Bonjour, je m’appelle Megan Musseau, je suis Mi'kmaw de Ktaqmkuk et la région de Ktaqmkuk dont je suis originaire est Elmastukwek. Elmastukwek est également connue sous le nom de Baie des Îles, et Ktaqmkuk est également connu sous le nom de Terre-Neuve. Et c’est l’un des principaux districts de Mi'kma'ki dans ce que l’on appelle aujourd’hui le Canada atlantique.

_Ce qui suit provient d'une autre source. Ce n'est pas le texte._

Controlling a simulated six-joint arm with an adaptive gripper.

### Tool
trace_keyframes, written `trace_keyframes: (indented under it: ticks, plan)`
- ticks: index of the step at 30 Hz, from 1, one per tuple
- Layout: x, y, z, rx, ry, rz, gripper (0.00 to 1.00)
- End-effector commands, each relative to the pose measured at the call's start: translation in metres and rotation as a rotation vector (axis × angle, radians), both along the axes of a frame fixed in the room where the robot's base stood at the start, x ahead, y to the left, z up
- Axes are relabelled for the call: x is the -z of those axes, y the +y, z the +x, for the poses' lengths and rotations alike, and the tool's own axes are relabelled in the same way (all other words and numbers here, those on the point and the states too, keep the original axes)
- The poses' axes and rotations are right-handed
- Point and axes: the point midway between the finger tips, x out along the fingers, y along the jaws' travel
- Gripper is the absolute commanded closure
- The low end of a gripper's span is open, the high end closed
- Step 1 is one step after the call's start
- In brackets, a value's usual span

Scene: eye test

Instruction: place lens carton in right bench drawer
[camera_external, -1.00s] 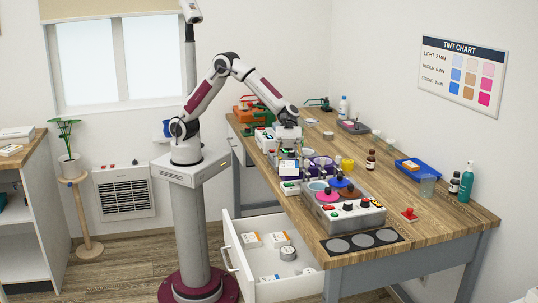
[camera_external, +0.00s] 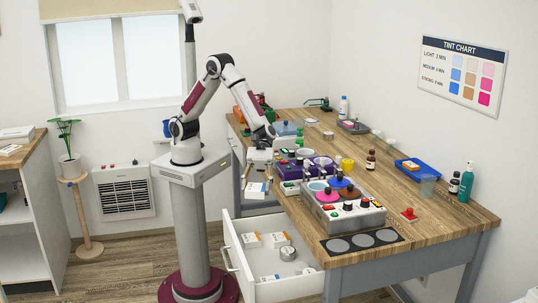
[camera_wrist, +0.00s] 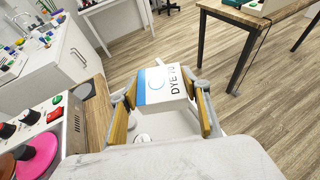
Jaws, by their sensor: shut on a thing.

Ma pratique couvre de nombreux médiums différents, mais j’aime explorer les notions de mémoire, de transfert de terres, d’histoire familiale et de réseaux de parenté plus larges en relation avec l’environnement, par la pratique de formes d’art traditionnel comme la vannerie micmaque. Pour l’exposition Shimmering Horizons (Horizons scintillants), j’inclus ma série de paniers intitulée Intergalactic L’nu Baskets et ces paniers sont tous fabriqués avec des matériaux synthétiques tels que des rubans en vinyle, du plastique et des rubans de signalisation fluorescents. Le matériau est entièrement décapé et passe donc par une forme de traitement. J’utilise une écorceuse, qui est l’un des outils que nous utilisons également pour écorcer le frêne, mais au lieu d’enlever l’écorce, j’enlève le ruban de vinyle qui était collé sur une grande feuille d’acétate. Puis les bandes sont décapées pour former des « lamelles » en vinyle. Donc plutôt que d’être de la « vannerie en lamelles de frêne », j’appelle cela de la « vannerie en lamelles de vinyle ». Et ces lamelles sont tissées en paniers.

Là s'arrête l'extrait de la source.